Hassas Bir Anneden Tavsiyeler
Özlem Onay, Eğitimci
Hamile bir arkadaşımın sorusu üzerine yazdığım birkaç notu sizinle de paylaşmak isterim. Oğlumun doğumuyla okuduğum, öğrendiğim, tecrübe ettiğim, daha öncesinde “bu kadar abartmaya gerek yok” dediğim bazı şeyler var ki şimdi asla göz ardı edilmemeli diye düşünüyorum.
Deterjan:
Ailede çok alerji hikayesi olduğu için ilk zamanlar “sabun cevizi” kullandım. Bildiğiniz ceviz gibi. 4-5 tanesini bir kesenin içine koyup çamaşırların arasına koyup ya da kaynatarak (kaynayınca “sabunu” çıkıyor) sıvı halde bulaşık makinesinde kullandım.
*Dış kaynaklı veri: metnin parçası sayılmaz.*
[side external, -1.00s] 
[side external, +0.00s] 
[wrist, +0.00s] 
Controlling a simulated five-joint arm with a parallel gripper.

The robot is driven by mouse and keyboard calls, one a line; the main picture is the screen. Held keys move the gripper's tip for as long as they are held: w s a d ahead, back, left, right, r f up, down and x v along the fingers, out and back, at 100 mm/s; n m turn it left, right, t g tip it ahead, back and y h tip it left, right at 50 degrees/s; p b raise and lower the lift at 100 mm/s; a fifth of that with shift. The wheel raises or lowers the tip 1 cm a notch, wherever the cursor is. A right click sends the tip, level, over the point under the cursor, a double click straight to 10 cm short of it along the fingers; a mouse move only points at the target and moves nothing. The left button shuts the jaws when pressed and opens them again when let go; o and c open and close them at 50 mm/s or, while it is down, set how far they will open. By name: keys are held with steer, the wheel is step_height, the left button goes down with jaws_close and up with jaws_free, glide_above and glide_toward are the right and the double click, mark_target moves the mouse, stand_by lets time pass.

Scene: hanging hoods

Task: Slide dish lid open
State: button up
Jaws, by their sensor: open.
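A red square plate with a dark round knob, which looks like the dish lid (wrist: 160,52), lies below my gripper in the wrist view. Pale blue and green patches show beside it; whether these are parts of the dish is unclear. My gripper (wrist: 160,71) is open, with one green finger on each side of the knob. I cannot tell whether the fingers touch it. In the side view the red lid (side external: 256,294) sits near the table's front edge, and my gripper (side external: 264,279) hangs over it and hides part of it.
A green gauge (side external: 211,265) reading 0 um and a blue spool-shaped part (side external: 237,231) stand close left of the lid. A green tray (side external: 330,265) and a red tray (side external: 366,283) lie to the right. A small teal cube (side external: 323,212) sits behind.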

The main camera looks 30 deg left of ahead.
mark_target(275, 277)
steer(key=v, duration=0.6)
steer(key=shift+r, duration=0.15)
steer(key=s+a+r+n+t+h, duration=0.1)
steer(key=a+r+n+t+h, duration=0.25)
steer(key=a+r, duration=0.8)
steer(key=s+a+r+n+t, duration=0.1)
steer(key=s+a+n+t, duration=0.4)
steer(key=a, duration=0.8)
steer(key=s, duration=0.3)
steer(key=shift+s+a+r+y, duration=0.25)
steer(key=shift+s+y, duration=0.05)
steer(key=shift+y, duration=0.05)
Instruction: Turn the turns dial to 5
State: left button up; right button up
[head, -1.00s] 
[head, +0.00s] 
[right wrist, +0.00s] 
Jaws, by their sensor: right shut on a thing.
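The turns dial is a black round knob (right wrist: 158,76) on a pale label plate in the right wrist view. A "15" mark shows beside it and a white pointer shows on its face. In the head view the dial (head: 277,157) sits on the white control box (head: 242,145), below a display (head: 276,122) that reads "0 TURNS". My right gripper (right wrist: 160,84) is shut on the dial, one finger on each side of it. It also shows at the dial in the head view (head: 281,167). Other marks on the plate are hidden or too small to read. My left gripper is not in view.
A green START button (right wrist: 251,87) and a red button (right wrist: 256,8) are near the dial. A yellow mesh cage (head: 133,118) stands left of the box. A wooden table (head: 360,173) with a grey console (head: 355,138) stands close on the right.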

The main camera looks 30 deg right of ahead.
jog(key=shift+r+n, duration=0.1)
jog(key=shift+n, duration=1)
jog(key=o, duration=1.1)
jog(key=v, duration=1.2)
Yani %100 doğal:) Ama sonraları üşenerek deterjana başladım. “Klar” gibi nispeten zararsız ürünler var ancak daha kolay ulaşabildiğim ve daha uygun fiyatlı “ROXY” kullanmayı tercih ettik. %100 bitkisel. Diğer ünlü bebek deterjanları gibi güzel kokmuyor ama sadece kokmuyor!
Şampuan, diş macunu, güneş koruyucu:
“Earth Mama Angel Baby Shampoo” favorim çünkü içinde “anestezik” maddeler yok. Bu sebeple de göz yakıyor. Çok dikkatli olmayınca gözü yanar, sudan korkar korkusuyla bıraktım. Şimdi tamamen doğal organik “Trukid” kullanıyorum. Güneş koruyucusu olarak da güzel kokulu Trukid kullanıyorum. Diş macunu olarak ise “florid, sodium lauryl sulphate, paraben” içermeyen ROCS kullanıyoruz.
Pişik kremi:
Gerçek soğuk sızma zeytinyağını ocakta azıcık ısıtıp asidini uçurduktan sonra pamukla ya da minik bir sprey şişesine koyup kullandım. Vücuduna ise çok nadiren diğer bebek ürünleri kullandım. Bebek yağı yasak zaten. Zeytinyağından daha iyi bir yağ düşünemiyorum. Çok sık altını değiştirdiğim için sadece bir kere pişik oldu. O da sanırım alerjiden. Sadece o zaman o yoğun kremlerden kullandım. Her ne kadar zararsız dense de cilde hava aldırmayan bir şey ne kadar zararsız olabilir ki diye de düşünmedim değil.
“Environmental Working Group” diye bir organizasyon var. Sayfalarını incelediğinizde “kozmetik bankası” oluşturduklarını göreceksiniz. Tüm ürünler olmasa da birçok ürünü sorgulayabilirsiniz. Ne kadar toksikler, ne kadar bitkiseller, hayvanlar üzerinde mi testler yapılmış gibi birçok sorunuza cevap bulabilirsiniz.
Cildinin dokunduğu her şeye özen gösterip yiyeceklerine özen göstermedim mi? Tabii ki gösterdim. Temiz gıdaya ulaşmayı sanırım hepimiz önemsiyoruz. DBB (Doğal Besin, Bilinçli Beslenme) grubuyla böylece tanıştım. “yerel üretim-yerel tüketim” mantığıyla yola çıkmış bu grupta ürünler, internet sayfasında da belirtildiği üzere “DBB ağında “doğal ürün” tanımlamasıyla kastedilen, organik tarım standartlarının altında olmayan (yani sistemik kimyasalların kullanılmadığı) ve mümkün olduğunca bunun da ötesinde doğaya, biyoçeşitliliğe ve insan sağlığına saygılı yöntemlerle üretilen ürünlerdir.”
Üreticiye değer veriyorum, toprağı seven, ürününü seven, ürettiğiyle bağ kuran, emek veren üreticiye değer veriyorum. Oğlumun da toprağa değer veren, temiz tarım yapan, toprağı, suyu ve çevredeki doğayı koruyan, doğa dostu yöntemler kullanan üreticilerin ürünleriyle büyümesini, farkına varmasını önemsiyorum.
Tabii ki bunlar benim tercihlerim. Her ebeveynin kendi çocuğu için kendi yöntemleri, kendi tercihleri vardır. Ancak her şeyin paketlendiği, birçok üründe insan sağlığının önemsenmediği bir yapılanmada, “talep” edenin taleplerinin temize, doğala yönelmesinin zamanla zincirin halkalarının da daha sağlıklı olma yönünde değişeceğini düşünüyor ve umut ediyorum.